If you want to find the provenance of the final scene of Godard’s
A Bout de Soufle (Breathless, l960),
in which the dying Jean Paul Belmondo is cradled in the arms of his American
femme fatale Jean Seberg, see Marcel Carne’s Le Quai des brumes (Port of Shadows (l938) now playing at the Film
Forum. In this case it’s Jean Gabin lying in the arms of Michele Morgan on the
cobblestoned streets of Le Havre. Michel Simon, the star of Renoir’s Boudu sauve
des eaux (Boudu Saved from Drowning 1932) plays the role of a murderous lover
of beauty.
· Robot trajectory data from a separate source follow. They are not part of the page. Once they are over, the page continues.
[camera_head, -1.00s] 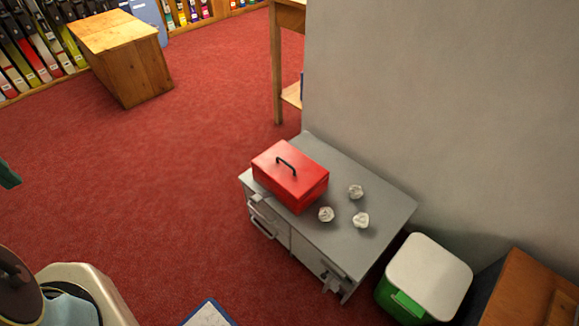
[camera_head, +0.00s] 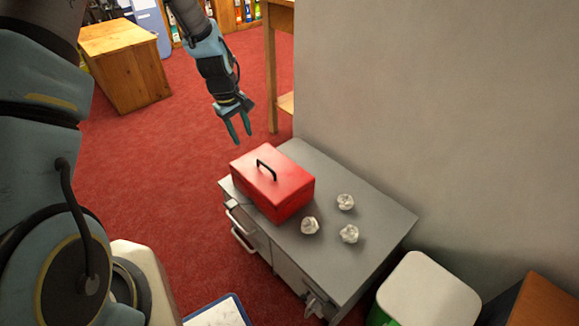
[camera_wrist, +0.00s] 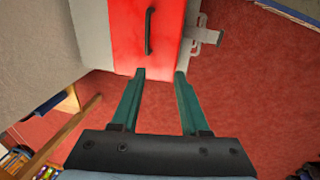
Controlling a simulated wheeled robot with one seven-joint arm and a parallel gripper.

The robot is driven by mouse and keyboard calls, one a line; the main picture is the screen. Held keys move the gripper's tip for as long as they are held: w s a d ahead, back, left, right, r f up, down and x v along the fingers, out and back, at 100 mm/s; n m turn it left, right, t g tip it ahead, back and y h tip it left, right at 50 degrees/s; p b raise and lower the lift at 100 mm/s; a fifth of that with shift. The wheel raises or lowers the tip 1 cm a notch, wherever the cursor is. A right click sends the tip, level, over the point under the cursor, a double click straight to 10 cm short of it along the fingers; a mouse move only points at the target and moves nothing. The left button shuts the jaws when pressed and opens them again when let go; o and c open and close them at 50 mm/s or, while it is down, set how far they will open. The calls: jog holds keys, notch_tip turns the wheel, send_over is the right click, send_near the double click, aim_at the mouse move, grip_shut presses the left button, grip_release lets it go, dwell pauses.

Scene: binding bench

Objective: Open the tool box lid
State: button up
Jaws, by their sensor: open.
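The red tool box (camera_head: 272,182) sits on the grey cabinet, its lid shut, with a black handle (camera_head: 266,169) on top. My gripper (camera_head: 238,130) is open and empty, pointing down, above and beyond the box's far left side in the head view. In the wrist view, the red box (camera_wrist: 146,50) is ahead at the top, partly cut off by the frame edge. The black handle (camera_wrist: 149,31) also shows there. The two green fingers of my gripper (camera_wrist: 160,78) are apart, with red carpet between them, and appear short of the box.
Three crumpled white paper balls (camera_head: 345,202) lie on the grey cabinet (camera_head: 365,225) right of the box. A grey wall (camera_head: 430,110) stands close behind. A white-lidded green bin (camera_head: 425,290) is at the lower right. Red carpet (camera_head: 150,150) is clear to the left.

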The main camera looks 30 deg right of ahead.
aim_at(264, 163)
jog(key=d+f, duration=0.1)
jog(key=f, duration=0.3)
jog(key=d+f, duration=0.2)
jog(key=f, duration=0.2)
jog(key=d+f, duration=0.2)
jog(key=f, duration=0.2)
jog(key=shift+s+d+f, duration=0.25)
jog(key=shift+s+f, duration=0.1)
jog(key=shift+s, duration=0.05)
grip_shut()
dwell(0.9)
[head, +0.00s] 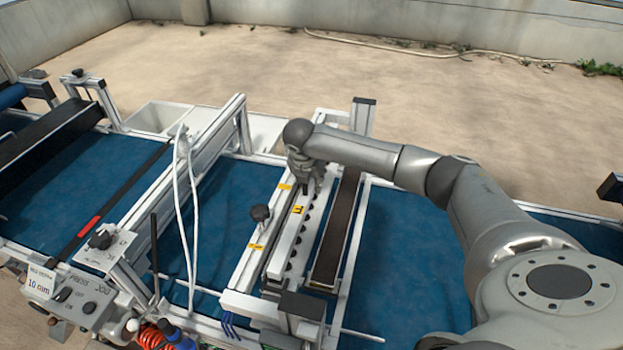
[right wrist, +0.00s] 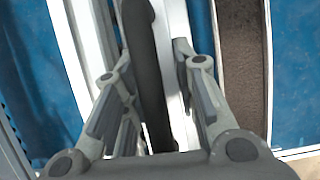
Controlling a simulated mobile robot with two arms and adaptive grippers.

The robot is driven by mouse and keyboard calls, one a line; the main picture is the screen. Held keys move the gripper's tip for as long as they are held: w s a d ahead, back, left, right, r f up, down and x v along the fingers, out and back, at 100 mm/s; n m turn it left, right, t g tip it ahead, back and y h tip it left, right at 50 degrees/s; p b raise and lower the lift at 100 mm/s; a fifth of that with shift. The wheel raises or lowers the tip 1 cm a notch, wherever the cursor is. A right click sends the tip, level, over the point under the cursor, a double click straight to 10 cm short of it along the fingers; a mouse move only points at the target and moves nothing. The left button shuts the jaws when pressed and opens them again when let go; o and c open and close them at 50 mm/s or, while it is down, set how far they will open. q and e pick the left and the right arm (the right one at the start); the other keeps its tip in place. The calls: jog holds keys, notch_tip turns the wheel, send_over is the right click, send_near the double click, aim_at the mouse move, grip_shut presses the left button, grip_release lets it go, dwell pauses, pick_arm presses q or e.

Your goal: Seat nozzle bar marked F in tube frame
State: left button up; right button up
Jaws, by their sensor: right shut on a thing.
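The nozzle bar (head: 287,236) is a long light bar with a row of dark nozzles along its right side. Its yellow label carries a dark letter that looks like F, seen turned. My right gripper (head: 307,184) is at the bar's far part, shut on its black handle (right wrist: 150,75), which runs between the fingers in the right wrist view. The bar lies along or just over the tube frame (head: 249,262), a light rail with yellow tags and a black knob. Whether it touches the frame is unclear. My left gripper is out of view.
A brown-topped channel (head: 336,228) runs close along the bar's right. A black block (head: 302,306) stands at the near end. White hoses (head: 191,210) and a control box (head: 68,296) are at left. Blue belt (head: 400,255) lies open under my right arm.

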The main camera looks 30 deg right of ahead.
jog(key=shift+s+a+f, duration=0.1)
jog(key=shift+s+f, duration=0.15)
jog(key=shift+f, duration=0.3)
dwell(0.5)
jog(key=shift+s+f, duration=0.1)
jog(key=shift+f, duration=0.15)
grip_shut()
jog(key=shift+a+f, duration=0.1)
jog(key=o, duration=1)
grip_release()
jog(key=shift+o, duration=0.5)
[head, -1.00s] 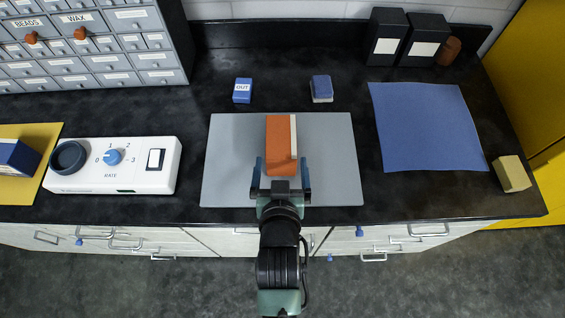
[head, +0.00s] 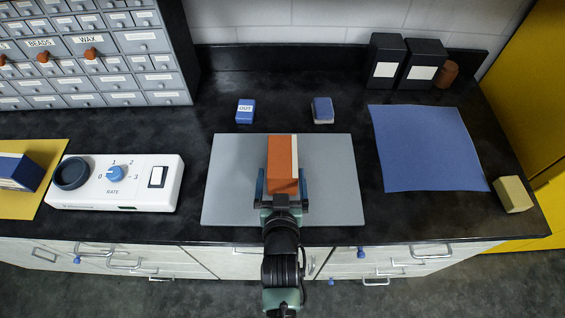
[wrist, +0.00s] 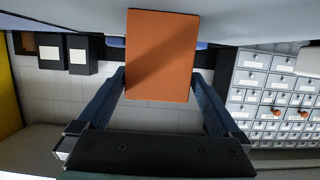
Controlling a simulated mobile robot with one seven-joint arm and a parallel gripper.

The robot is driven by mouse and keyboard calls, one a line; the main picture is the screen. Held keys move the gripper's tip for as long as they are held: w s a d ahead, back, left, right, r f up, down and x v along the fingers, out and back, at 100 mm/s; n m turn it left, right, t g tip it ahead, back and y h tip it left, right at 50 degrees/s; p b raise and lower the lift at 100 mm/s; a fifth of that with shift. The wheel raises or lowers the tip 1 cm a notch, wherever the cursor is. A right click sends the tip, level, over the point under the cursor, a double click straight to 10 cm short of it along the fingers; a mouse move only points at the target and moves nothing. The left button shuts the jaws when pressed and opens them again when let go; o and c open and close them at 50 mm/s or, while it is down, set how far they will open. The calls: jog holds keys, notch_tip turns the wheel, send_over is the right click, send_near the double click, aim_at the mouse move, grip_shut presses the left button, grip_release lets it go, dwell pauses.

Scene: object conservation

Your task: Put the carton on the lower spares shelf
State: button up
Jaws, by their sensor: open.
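The carton is an orange box (head: 282,170) with a pale stripe along its right side. It stands on the grey mat (head: 225,180) at the middle of the counter. My gripper (head: 283,185) is at the carton's near end, with one blue finger on each side and the jaws open. In the wrist view the orange face of the carton (wrist: 160,55) lies between and beyond the two fingers (wrist: 165,90), with gaps beside it. I cannot make out a lower spares shelf in these views.
A white dial box (head: 130,190) stands left and a drawer cabinet (head: 120,60) back left. Small blue boxes (head: 245,111) (head: 322,110) sit behind the mat. A blue sheet (head: 430,150), a tan block (head: 513,194) and black boxes (head: 385,60) are at right.

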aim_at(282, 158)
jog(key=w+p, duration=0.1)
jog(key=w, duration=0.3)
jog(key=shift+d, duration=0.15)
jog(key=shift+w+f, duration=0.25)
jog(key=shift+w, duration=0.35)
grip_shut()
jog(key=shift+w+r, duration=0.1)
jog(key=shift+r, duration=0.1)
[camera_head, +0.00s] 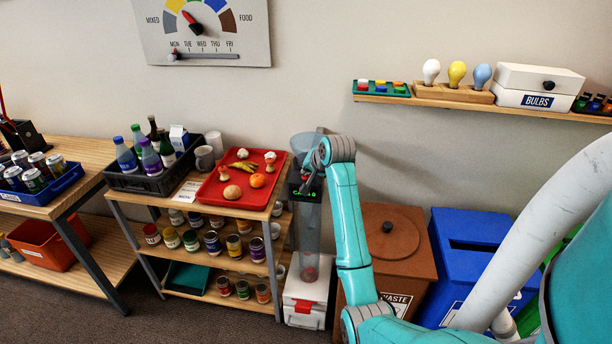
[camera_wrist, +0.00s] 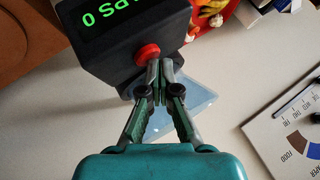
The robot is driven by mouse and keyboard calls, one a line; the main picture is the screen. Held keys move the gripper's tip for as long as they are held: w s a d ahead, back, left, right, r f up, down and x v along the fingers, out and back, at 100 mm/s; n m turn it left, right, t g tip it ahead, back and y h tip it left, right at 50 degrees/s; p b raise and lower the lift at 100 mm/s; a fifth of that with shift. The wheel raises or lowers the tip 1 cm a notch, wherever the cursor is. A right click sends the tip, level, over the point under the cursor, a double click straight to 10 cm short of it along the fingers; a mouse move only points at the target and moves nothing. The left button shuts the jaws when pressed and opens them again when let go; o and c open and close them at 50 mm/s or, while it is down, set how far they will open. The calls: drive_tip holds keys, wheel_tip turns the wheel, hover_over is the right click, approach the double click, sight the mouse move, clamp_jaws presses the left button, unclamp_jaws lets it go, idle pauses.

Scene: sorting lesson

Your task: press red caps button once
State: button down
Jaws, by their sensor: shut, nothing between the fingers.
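The red caps button (camera_wrist: 148,54) sticks out of a black box (camera_wrist: 120,40) with a green display reading "CAPS 0", upside down in the wrist view. My gripper (camera_wrist: 160,66) is shut and empty, its fingertips right beside the button and overlapping its edge in the picture. I cannot tell whether they touch it. In the head view the black box (camera_head: 304,192) sits on a tall clear tube (camera_head: 311,235) above a white base (camera_head: 304,302). My gripper (camera_head: 312,178) is at the box there, and the button is hidden.
A shelf unit with a red food tray (camera_head: 213,199) and a dark bottle crate (camera_head: 143,180) stands left of the tube. A brown waste bin (camera_head: 390,228) and blue bin (camera_head: 470,228) stand to the right. A wall shelf (camera_head: 480,108) holds bulbs above.

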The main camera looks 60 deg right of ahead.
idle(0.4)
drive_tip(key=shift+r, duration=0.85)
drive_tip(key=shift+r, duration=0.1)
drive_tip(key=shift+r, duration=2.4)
The great Jean Gabin who would later star in the movie version of
Zola’s La bête Humaine (1938) is an AWOL
soldier and Pierre Brasseur who would play the actor, Lemaitre in Carne’s great
masterpiece Les enfants du paradis (Children of Paradise l945) is the cowardly gangster. Fog, leafless trees, rain slicked
highways, and steam ship smoke stacks sounding off urgently as shots are fired all are
part of the making of an impressionistic landscape that’s been termed “poetic
realism.” In actuality Le quai des brumes might be termed an ode to French
iconography. Amongst these are a cigarette perpetually hanging out of the side
of Gabin’s mouth, a stray dog, an orphaned girl, an artist who explains his
suicidal impulses by saying, “you have to kill someone,” a drunk trying to
drink out of wine bottle which encases a miniature boat, a script by Jacques Prevert, a
score by Maurice Jaubert and naturally the lone word “Fin,” with which all the great films of the black and white era end. Le quai des brumes, c’est Francais!